Veronica came back over to the house, and talked to Aneesa while, for some reason, Cara crouched in the corner topless, her patented hypersympathetic expression plastered on her face. (When throwing herself in the path of other people’s problems, Cara constantly keeps a look on her face as if she’s talking to a small, dull child. I keep waiting for one of the kids on the mural project to say, ”You know, I’m only 11 years old, but I know what it means to be patronized.”) Chris tried to convince Aneesa that perhaps this wasn’t the healthiest relationship to pursue, but she wouldn’t listen.
Perhaps she should have. Because Veronica stopped by the next day to pick up the bag she had left there… and decided to bring her ex-girlfriend along with her. This did not go well. I tried to take notes on the ensuing screaming match, but Aneesa was talking so fast that all I can say with journalistic certainty is that the word ”bitch” was bandied about quite a bit. And the argument moved from the apartment all the way down to the street: It was like Jerry Springer Without Borders.

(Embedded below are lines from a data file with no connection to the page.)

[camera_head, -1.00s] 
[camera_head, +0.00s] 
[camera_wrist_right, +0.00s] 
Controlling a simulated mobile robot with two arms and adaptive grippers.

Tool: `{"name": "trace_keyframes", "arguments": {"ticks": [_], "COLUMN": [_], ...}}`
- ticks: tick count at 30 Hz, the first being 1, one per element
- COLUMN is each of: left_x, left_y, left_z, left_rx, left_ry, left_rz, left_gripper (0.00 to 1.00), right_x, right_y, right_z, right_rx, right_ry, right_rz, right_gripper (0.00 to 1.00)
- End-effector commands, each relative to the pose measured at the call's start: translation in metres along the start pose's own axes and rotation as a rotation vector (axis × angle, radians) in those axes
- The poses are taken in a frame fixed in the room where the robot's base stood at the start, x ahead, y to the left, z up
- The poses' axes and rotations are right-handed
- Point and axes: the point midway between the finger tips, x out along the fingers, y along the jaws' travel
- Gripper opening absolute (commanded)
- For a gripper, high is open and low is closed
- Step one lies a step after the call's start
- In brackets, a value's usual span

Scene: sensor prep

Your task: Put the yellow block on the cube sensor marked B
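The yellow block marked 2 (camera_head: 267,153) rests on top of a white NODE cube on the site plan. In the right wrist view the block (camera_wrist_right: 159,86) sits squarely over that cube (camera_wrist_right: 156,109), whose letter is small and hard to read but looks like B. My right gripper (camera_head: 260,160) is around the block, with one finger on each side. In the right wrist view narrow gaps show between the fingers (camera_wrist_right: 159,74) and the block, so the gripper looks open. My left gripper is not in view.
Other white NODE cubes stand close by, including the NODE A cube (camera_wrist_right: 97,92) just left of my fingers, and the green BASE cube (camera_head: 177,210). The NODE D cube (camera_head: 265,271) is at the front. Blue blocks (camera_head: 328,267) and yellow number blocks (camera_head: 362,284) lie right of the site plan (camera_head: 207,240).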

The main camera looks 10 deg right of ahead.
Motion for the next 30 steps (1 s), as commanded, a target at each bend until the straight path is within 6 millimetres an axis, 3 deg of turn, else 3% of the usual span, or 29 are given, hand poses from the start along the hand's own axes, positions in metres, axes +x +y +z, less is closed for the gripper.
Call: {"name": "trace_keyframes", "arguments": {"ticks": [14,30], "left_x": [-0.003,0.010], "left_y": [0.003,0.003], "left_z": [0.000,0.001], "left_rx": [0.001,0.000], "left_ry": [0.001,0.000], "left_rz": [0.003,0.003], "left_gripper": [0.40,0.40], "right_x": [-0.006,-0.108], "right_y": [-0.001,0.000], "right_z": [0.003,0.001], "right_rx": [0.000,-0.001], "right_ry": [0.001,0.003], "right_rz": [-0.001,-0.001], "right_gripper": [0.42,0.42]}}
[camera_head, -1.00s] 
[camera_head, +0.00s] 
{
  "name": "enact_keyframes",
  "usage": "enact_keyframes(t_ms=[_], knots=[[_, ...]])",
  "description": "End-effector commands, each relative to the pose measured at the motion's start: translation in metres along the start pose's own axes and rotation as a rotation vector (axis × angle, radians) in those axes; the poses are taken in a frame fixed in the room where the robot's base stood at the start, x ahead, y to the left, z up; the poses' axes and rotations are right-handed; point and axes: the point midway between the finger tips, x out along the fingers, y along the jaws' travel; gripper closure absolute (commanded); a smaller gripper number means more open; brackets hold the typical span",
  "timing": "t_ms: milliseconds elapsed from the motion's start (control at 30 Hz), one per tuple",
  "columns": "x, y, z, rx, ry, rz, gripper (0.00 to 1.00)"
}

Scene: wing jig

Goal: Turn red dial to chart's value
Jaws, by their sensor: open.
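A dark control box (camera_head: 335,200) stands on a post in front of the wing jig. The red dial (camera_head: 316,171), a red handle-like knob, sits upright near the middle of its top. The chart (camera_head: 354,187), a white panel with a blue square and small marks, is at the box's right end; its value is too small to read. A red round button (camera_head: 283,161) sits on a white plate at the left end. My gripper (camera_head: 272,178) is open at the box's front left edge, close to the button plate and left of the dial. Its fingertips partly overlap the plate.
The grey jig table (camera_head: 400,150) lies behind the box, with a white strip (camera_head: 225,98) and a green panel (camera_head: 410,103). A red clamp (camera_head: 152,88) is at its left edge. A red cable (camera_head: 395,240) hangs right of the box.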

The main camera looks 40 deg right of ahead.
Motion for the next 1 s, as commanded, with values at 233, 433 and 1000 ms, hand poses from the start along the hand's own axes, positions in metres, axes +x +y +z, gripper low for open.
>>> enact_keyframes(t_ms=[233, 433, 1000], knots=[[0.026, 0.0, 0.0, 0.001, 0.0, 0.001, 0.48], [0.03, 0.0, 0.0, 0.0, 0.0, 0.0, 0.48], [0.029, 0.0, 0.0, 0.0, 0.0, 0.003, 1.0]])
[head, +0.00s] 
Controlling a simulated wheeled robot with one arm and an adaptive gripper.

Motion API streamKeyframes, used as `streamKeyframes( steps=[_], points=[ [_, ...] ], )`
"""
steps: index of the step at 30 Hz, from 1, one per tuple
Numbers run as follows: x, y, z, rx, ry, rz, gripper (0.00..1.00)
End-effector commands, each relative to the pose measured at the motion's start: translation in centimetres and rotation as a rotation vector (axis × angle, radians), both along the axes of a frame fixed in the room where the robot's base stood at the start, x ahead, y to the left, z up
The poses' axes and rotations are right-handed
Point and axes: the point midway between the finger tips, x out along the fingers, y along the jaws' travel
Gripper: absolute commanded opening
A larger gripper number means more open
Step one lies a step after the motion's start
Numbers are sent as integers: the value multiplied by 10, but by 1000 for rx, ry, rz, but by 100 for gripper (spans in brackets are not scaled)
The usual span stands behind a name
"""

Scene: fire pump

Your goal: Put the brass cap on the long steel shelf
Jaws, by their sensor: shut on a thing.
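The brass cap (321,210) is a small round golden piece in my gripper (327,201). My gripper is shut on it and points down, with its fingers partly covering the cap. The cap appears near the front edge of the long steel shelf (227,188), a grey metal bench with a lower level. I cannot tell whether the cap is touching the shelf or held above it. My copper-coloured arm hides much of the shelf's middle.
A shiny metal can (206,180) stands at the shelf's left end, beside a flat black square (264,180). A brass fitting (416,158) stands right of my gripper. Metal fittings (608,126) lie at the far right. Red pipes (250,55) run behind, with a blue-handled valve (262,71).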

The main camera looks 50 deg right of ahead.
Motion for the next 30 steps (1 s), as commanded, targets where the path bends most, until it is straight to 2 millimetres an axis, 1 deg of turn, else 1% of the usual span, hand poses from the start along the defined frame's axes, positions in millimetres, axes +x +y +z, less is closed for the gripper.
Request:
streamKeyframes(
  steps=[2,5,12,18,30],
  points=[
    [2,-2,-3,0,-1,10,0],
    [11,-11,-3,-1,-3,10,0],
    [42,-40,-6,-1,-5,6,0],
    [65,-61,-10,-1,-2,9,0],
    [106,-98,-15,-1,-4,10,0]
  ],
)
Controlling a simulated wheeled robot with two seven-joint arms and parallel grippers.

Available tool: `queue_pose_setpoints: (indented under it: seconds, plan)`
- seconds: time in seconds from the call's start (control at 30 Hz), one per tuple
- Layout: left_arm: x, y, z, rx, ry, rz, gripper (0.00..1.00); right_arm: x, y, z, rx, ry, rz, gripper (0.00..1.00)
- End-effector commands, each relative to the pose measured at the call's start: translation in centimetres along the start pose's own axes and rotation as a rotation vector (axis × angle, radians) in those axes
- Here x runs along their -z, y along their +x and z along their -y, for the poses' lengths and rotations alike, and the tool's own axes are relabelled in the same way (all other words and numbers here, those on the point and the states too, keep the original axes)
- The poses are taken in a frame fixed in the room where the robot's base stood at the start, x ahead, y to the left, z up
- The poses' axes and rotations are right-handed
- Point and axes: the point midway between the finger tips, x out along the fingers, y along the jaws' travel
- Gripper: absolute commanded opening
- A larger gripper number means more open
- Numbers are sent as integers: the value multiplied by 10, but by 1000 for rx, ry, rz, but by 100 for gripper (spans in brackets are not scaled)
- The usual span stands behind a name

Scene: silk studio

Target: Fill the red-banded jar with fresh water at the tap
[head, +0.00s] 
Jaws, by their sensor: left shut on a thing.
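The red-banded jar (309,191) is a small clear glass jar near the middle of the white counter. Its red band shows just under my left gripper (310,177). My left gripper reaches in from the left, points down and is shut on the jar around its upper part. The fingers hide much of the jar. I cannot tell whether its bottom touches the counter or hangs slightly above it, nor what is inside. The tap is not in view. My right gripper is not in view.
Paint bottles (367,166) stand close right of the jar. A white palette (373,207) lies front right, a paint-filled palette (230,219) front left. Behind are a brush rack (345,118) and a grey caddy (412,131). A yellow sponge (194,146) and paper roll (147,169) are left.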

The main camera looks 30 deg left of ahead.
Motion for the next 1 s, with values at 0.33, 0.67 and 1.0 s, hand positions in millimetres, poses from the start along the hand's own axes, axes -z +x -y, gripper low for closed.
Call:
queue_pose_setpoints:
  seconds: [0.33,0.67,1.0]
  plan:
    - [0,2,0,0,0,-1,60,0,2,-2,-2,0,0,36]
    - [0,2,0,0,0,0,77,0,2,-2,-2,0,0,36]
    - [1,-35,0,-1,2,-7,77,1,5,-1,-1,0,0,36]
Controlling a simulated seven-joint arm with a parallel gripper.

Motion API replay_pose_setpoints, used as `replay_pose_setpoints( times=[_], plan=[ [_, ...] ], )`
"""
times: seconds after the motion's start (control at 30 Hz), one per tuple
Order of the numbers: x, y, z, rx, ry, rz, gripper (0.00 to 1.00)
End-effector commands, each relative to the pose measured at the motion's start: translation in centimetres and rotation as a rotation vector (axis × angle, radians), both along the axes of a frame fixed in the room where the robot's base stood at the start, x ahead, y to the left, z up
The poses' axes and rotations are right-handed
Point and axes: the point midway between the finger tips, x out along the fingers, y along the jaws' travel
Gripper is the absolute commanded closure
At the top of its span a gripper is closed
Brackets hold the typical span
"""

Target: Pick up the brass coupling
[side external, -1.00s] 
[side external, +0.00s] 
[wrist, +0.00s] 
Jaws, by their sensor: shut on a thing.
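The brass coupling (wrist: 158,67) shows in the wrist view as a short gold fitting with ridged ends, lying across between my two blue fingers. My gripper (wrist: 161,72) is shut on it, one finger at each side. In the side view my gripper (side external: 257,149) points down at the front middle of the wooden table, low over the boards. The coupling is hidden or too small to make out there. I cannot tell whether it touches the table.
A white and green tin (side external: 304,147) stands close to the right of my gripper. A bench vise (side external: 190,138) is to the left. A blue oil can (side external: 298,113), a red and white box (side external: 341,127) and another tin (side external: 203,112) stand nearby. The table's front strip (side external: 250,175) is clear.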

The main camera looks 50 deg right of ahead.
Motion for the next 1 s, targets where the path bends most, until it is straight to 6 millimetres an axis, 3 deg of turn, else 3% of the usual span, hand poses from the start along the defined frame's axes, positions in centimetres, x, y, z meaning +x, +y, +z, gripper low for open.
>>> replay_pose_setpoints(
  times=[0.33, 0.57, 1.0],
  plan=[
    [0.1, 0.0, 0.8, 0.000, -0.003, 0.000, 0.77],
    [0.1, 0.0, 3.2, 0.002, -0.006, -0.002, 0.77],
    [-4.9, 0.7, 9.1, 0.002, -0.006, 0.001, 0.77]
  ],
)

I felt rejuvenated by this contretemps. Finally, my favorite show was back where it belonged: rolling around on the floor, pulling hair. The producers tried to balance this Aneesa ugliness with the continued up-with-people storyline of the kids creating a mural dedicated to ”Peace, Love, and Freedom.” But I had lost interest in that plot. I mean, peace, love and freedom are all concepts I can get behind, but keep them the hell out of my ”Real World.”